Written request:
Locate the string "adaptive" throughout the material and copy every line in which it occurs.

Provided records:
= = = =

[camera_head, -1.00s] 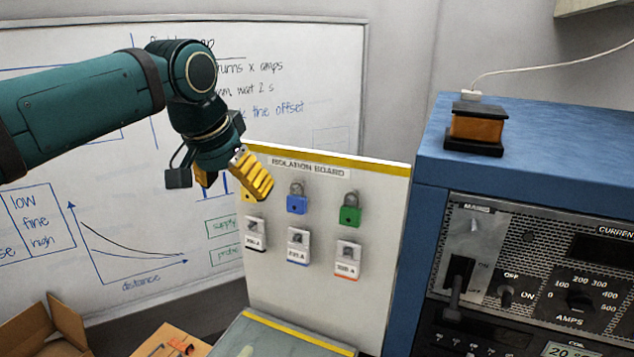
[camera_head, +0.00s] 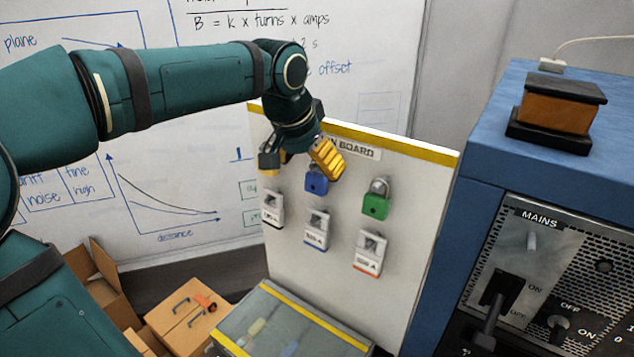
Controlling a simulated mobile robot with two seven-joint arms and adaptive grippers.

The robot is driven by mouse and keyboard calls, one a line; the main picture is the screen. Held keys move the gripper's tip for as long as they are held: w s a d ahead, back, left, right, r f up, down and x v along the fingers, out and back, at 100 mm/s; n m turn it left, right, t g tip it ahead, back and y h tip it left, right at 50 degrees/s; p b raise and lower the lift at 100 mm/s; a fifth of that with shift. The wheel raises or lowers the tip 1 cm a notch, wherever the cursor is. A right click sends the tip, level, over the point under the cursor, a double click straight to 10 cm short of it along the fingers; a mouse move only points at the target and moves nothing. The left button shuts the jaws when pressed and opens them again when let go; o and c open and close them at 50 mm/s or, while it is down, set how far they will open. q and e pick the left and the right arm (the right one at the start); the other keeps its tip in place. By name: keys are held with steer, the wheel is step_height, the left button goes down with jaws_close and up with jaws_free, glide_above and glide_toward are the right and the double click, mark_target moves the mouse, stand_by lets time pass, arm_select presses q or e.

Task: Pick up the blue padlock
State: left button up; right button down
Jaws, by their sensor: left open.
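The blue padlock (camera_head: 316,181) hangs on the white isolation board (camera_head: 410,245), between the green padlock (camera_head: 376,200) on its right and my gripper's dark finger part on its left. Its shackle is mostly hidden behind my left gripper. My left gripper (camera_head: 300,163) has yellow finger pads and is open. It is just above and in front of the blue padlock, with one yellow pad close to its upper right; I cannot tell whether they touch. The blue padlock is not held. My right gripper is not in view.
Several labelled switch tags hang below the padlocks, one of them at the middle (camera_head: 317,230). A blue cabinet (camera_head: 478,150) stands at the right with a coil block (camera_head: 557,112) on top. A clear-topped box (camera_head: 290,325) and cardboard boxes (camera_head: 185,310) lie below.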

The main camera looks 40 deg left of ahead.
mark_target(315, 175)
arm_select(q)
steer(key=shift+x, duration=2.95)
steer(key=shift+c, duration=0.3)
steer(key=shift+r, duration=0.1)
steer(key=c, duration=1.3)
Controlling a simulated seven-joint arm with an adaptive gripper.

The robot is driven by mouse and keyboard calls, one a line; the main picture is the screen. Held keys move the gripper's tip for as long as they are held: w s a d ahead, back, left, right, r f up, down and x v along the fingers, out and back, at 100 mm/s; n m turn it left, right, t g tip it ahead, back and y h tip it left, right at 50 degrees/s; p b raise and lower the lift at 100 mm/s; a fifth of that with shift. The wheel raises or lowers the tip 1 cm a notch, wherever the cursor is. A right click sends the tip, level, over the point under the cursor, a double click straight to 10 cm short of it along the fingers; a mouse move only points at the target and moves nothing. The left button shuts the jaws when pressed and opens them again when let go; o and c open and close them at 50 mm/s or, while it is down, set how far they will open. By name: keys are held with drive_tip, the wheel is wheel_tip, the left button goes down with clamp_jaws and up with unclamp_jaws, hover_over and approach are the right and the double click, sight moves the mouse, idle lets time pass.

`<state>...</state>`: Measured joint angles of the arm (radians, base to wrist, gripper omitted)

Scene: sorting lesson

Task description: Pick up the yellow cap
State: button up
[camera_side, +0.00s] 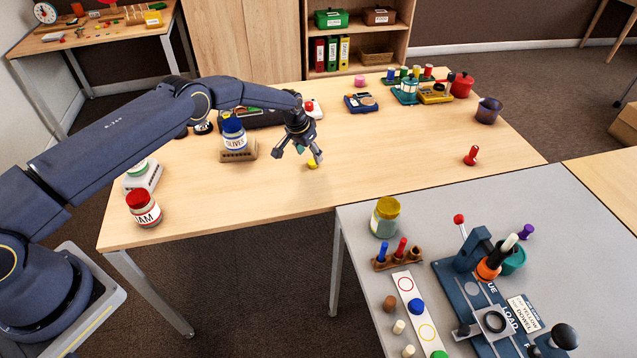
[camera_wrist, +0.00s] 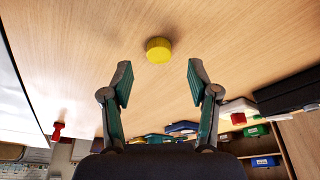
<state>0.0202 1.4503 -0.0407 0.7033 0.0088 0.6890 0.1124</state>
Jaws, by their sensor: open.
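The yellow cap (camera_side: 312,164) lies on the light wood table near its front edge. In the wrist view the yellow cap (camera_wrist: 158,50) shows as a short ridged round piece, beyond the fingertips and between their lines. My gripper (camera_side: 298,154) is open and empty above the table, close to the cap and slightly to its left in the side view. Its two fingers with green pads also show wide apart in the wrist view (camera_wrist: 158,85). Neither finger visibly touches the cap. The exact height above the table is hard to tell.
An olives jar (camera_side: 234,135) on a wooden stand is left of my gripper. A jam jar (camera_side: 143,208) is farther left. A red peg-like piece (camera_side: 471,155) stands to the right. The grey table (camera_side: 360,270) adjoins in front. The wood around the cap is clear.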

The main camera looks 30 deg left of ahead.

= = = =

Final result:
Controlling a simulated mobile robot with two seven-joint arms and adaptive grippers.
Controlling a simulated seven-joint arm with an adaptive gripper.

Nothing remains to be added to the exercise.